WRITTEN TASK. Using the material below, print a verbatim copy of every line from the one containing "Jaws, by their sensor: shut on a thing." through the one containing "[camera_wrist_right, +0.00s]", inclusive, and omit the pictures.

WORKING DATA.
■ ■ ■ ■ ■ ■ ■

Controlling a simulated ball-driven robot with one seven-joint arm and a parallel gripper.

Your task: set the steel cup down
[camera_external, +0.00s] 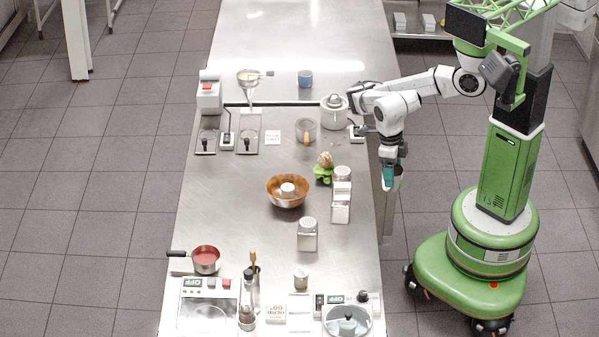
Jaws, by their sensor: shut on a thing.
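My gripper (390,173), with teal fingertips, points down at the right edge of the steel table (243,215). It is shut on the steel cup (397,179), which shows as a small grey shape, partly hidden by the fingers. The cup appears just beyond the table's right edge in the picture; its height relative to the tabletop is hard to tell.
A wooden bowl (288,192) and another shaker (307,236) stand further in. A bare strip runs along the table's right edge.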

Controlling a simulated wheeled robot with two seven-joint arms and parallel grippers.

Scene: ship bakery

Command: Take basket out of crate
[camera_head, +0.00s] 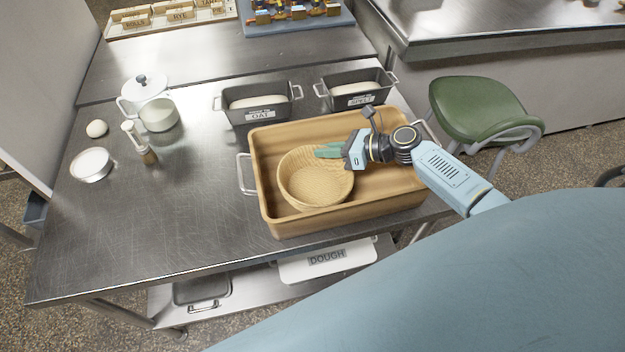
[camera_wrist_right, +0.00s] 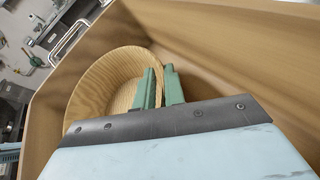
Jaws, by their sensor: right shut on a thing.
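A round tan basket (camera_head: 314,181) sits inside the wooden-brown crate (camera_head: 283,225), toward the crate's left half. My right gripper (camera_head: 330,151) reaches in from the right, its green fingers at the basket's upper right rim. In the right wrist view, the basket (camera_wrist_right: 112,82) shows with its wall between the two fingers (camera_wrist_right: 159,88), and the gripper is shut on that rim. The basket looks to be still within the crate walls; whether it touches the floor I cannot tell. My left gripper is not in view.
Two grey loaf tins, marked OAT (camera_head: 258,100) and SPELT (camera_head: 355,89), stand behind the crate. A white-lidded pot (camera_head: 158,114), a brush (camera_head: 139,143), an egg (camera_head: 96,128) and a bowl (camera_head: 91,164) are at left. The front-left steel table (camera_head: 150,225) is clear. A green chair (camera_head: 478,108) stands right.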

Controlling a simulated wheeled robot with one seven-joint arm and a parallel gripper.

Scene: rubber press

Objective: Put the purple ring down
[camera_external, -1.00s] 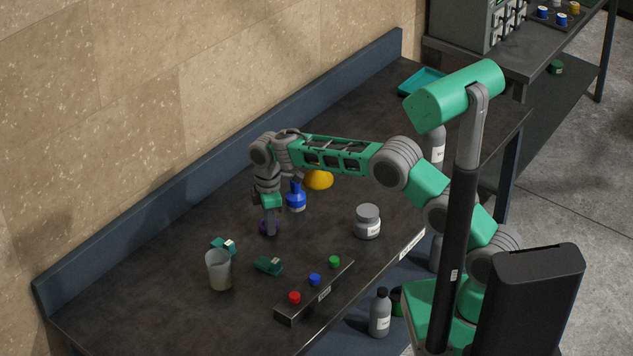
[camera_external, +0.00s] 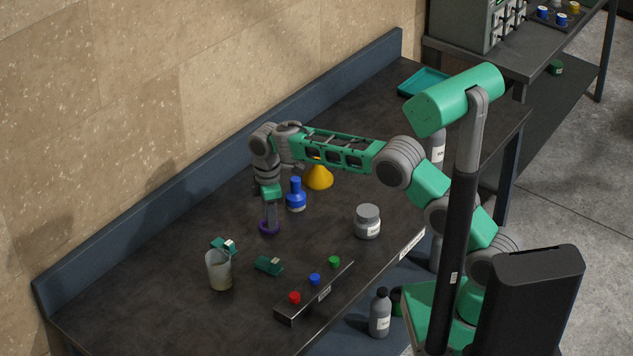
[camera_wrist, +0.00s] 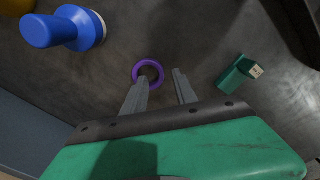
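The purple ring (camera_external: 262,229) lies on the dark tabletop, and it also shows lying flat in the wrist view (camera_wrist: 136,69). My gripper (camera_external: 270,224) points down right over it in the external view. In the wrist view my gripper (camera_wrist: 161,79) has its two fingers apart, with nothing held between them. The left fingertip overlaps the ring's near edge in that picture; I cannot tell whether they touch.
A blue flask-shaped object (camera_external: 295,196) stands close by, with a yellow cone (camera_external: 320,177) behind it. Two green blocks (camera_external: 268,265) (camera_external: 221,244), a beaker (camera_external: 219,272), a grey jar (camera_external: 367,222) and a button bar (camera_external: 316,293) stand around. Bare tabletop lies between them.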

■ ■ ■ ■ ■ ■ ■

CORRECT RESPONSE.
Jaws, by their sensor: shut on a thing.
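My gripper (390,173), with teal fingertips, points down at the right edge of the steel table (243,215). It is shut on the steel cup (397,179), which shows as a small grey shape, partly hidden by the fingers. The cup appears just beyond the table's right edge in the picture; its height relative to the tabletop is hard to tell.
A wooden bowl (288,192) and another shaker (307,236) stand further in. A bare strip runs along the table's right edge.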

Controlling a simulated wheeled robot with two seven-joint arms and parallel grippers.

Scene: ship bakery

Command: Take basket out of crate
[camera_head, +0.00s] 
[camera_wrist_right, +0.00s] 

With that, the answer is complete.